Yesterday evening I watched a recording of a BBC Four broadcast of the John Wilson Orchestra from the Royal Albert Hall; a performance forming part of the 2019 Proms season. The Gateshead-born conductor’s orchestra treating their audience to a selection of music from Warner Brothers movies.
John Wilson was educated in the same Low Fell alma maters of Breckenbeds Junior High and Heathfield Senior High as I was. That being said, as I’m nine years older than him, his time at those places of learning were several winters after yours truly.
Incidentally, I’m not penning this piece with a view to basking in the glory of being taught at the same schools as an internationally famous orchestra leader. Learning establishments who’s corridors were also graced by the presence of former England international footballers Paul ‘Gazza’ Gascoigne and Steve Stone.

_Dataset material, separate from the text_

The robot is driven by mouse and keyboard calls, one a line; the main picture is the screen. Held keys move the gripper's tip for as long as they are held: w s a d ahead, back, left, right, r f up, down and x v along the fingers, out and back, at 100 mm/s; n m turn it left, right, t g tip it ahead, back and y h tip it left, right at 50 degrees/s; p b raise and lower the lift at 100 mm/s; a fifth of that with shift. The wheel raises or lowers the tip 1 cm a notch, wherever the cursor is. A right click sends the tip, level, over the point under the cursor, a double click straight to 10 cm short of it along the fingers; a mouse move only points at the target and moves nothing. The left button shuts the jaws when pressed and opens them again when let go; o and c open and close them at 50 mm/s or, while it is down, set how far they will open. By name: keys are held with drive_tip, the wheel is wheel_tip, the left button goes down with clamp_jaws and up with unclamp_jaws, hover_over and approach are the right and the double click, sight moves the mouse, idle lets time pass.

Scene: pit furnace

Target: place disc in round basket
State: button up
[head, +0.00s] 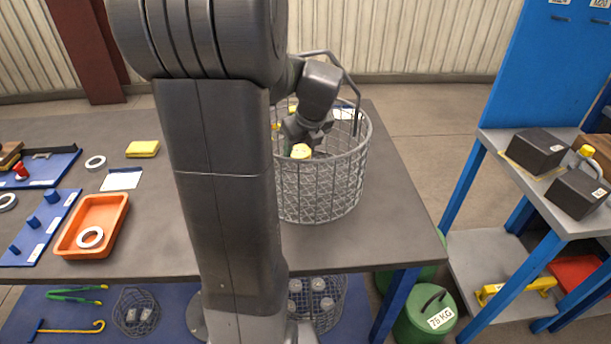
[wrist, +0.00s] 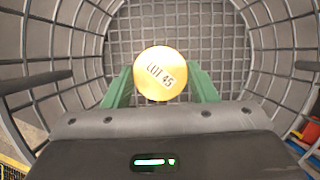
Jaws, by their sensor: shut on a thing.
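The round wire basket (head: 345,185) stands on the grey table, partly hidden behind my arm. Its mesh walls and floor grid surround the wrist view (wrist: 85,45). The yellow disc (wrist: 160,62) shows its round face, marked "LOT 45", and also shows small in the head view (head: 300,152). My gripper (wrist: 161,84) points down inside the basket, below its rim. Its green fingers are shut on the disc, one on each side. The floor grid shows beyond the disc; I cannot tell whether the disc touches it.
The basket's tall handle (head: 355,85) rises near my wrist. An orange tray (head: 68,240) with a white ring, a yellow block (head: 142,149) and blue boards lie to the left. A blue rack with dark weights (head: 535,150) stands right. The table's right front corner is clear.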

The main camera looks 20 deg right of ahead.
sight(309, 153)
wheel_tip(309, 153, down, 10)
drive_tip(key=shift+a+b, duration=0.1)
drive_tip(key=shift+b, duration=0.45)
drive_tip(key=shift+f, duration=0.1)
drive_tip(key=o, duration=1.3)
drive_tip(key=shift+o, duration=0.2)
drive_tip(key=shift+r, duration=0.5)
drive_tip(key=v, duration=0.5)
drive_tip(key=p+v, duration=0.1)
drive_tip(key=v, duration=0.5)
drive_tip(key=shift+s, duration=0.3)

The aim of this prose is to give an insight into how my mum and myself’s conversation evolved while viewing the polished musical arrangements of a man also educated in Gateshead.
I’ve never met the bespectacled maestro, but the fact he trod the same Low Fell streets as me in childhood led to the following exchanges between mater and me;-
Me (pointing at the TV at the periphery of the living room) – “Just think, mum, that bloke on the telly has probably swam in Shipcote Baths, like I did a kid.”

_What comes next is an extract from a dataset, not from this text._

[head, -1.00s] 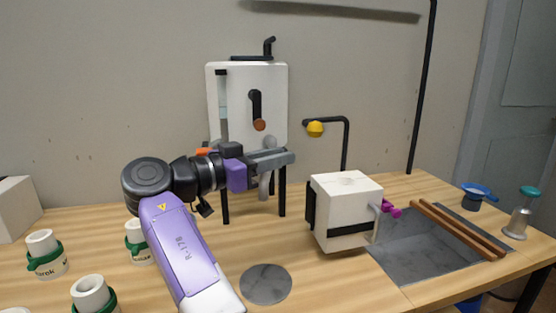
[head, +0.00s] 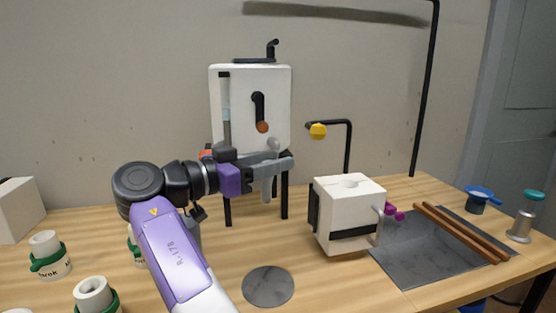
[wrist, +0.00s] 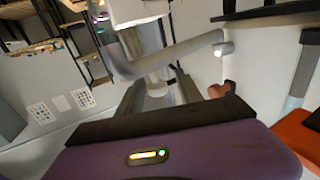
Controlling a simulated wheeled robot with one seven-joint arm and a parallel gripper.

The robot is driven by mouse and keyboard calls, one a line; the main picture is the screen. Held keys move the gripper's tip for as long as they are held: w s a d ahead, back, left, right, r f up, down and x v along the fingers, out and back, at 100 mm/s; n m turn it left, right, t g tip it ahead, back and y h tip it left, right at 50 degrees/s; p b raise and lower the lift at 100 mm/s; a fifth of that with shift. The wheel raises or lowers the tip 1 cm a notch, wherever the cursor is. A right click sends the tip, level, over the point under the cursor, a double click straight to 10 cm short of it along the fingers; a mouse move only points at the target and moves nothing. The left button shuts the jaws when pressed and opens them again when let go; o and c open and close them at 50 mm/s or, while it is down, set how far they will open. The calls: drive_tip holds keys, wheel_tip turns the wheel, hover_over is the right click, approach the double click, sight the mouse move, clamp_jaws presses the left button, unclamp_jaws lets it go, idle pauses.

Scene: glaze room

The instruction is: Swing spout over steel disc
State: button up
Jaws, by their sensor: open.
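The white tank (head: 252,105) stands on dark legs at the back, with a black lever ending in a brown knob (head: 262,127). The grey spout (head: 267,186) is at the tank's lower front, partly hidden behind my gripper (head: 284,160). In the wrist view the bent grey spout (wrist: 175,57) crosses just beyond my open fingers (wrist: 163,98). I cannot tell whether they touch it. The steel disc (head: 268,287) lies flat on the table in front, with nothing on it; the spout hangs well behind it in the picture.
A white box-shaped device (head: 349,205) stands right of the disc. A sunken grey tray (head: 405,262) with two brown bars (head: 460,232) is further right. White cups with green bands (head: 49,256) stand at left. A black pipe with a yellow knob (head: 318,131) rises behind.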

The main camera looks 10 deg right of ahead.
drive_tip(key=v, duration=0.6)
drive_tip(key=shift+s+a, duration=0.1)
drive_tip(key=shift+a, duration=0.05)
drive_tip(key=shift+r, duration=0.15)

Mrs S senior (clearly underwhelmed with the observation) – “Hmmm.”
Me (intentionally attempting to distract mater) – “Do you think John Wilson would’ve had his hair cut at James Thows on Low Fell?“
Mrs S senior (agitated at the distraction) – “How the hell would I know that?!”

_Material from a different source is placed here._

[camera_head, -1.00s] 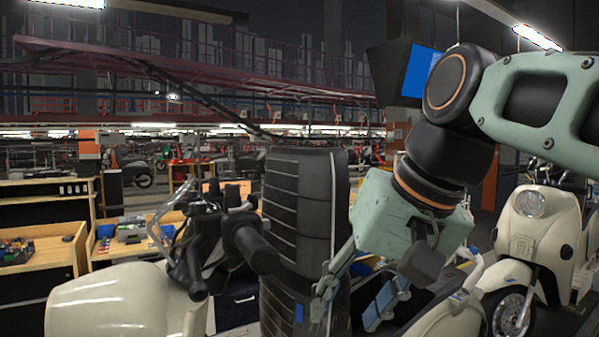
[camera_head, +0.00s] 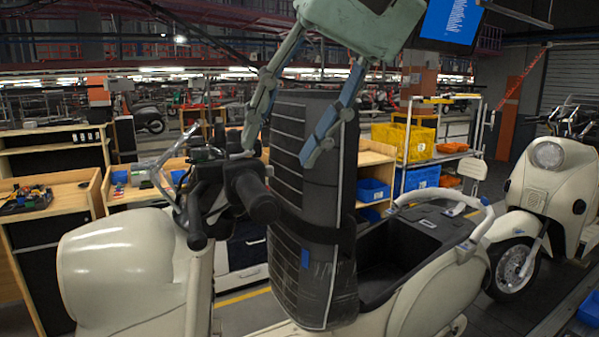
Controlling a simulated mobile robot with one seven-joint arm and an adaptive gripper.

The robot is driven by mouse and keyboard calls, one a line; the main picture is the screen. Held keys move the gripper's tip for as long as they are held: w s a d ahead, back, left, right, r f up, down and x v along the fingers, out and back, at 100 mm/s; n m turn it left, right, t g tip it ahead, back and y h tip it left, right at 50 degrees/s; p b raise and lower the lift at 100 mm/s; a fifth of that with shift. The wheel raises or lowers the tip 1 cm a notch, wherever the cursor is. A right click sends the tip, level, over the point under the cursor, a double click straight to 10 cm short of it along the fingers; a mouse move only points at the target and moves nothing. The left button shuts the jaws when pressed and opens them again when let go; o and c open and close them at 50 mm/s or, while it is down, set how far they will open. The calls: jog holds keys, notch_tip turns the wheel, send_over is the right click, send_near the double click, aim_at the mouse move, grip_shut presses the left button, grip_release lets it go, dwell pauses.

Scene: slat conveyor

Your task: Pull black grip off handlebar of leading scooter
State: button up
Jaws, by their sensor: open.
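A cream scooter (camera_head: 120,262) stands close in front of me at the left, its front toward the left. Its handlebar carries a thick black grip (camera_head: 258,200) that points toward me. A thinner black bar (camera_head: 194,222) hangs to its left; I cannot tell whether it is a lever or the other grip. My gripper (camera_head: 278,154) is open and points down from the top, its fingers wide apart. The left fingertip appears just above the grip; the right one overlaps the upright black seat (camera_head: 315,215).
The upright seat stands right beside the grip. An open storage well (camera_head: 390,258) and a cream rear rail (camera_head: 440,196) lie to its right. A second cream scooter (camera_head: 548,185) stands at the right. Wooden benches (camera_head: 60,195) and a rack with yellow bins (camera_head: 400,142) stand behind.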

Me (with continued intended absurdity) – “Do you reckon if he did that he’d have taken his specs off to have his hair trimmed, or you do think the barber would’ve just cut around the arms of the gigs?”
Mrs S senior (tersely) – “Of course he’d have taken them off to have his haircut!!…. Don’t be so ridiculous!”
Me (mischievously continuing to antagonise) – “Of course, he mightn’t have worn glasses when he lived on Low Fell….. He could’ve had 20/20 vision until a freak accident when he poked an eye out with a conductors baton when studying at the Royal College of Music.”
Mrs S senior (looking unimpressed with my deliberately ridiculous theory) – “Don’t be daft…. I tell you what, though, he definitely takes his glasses off these days when he has a trim….. That haircut’s a work of art!”
Me (not keen to let the stupidity abate) – “Do you reckon he still goes to James Thows to have his hair cut?”
Mrs S senior – (responding with absolute surety) – “Thows would never cut his bonce with that much skill. That’s the Mona Lisa of haircuts is that!….. When you and our Ian had your ‘ears lowered’ there as kids it was a far less accomplished effort than John Wilson’s hair is now!”
Me (persisting with the mischief) – “Thows might do a different range of cuts. John Wilson might get the VIP, more expensive service than the bog standard efforts Ian and me got which made us look as though a goat had chewed our hair off.”
Mrs S senior (getting more agitated at being distracted from listening to Wilson’s orchestra performing a song from My Fair Lady) – “Look Gary, there’s no way that hair style was created at James Thows on Low Fell.”
Me (continuing with the absurdity) – “Who do reckon cuts John Wilson’s hair then, mum? His aunt Audie on Wells Gardens?”……. (A made up name to add to the idiocy of the exchange)
Mrs S senior (turning away from the TV screen to admonish me) – “Will you belt up, Gary, I’m trying to listen to these songs from the movies!!….. His orchestra are very good, aren’t they?!…… The Low Fell lad has done good!”
Me (Like a dog with a bone) – “Just think the first time John Wilson heard this song from My Fair Lady (Street Where You Live) could’ve been the Classic on Low Fell just over the road from Thows barbers!……. His afternoon could’ve entailed a haircut, before crossing Durham Road to buy a 1/4lb of cola cubes from Reeds sweet shop and then making the short walk to the Classic.”
Mrs S senior (again suitably underwhelmed) – “Hmmmm.”
Me (indulging myself self so much at this juncture completely ignoring what was unfolding on TV) – “Do you reckon it’ll mention where John Wilson got his haircut as a child on his Wikipedia page?”
Mrs S senior (apoplectic at this point with my distractions) – “Don’t be so bloody stupid, Gary!!…. Now will you shut up and let me watch this in peace!!”
Me (after pausing for a minute or two with my phone in my hand) – “It says here on John Wilson’s Wikipedia page that his aunt Audie on Wells Gardens cut his hair as a kid!”
At this, Mrs S senior slammed her palms on each chair arm, rose from the seat before storming out of the living room.
Me – “Mum!! Mum!!….. What’s wrong?……. Where’re you going?!….. Mum!!”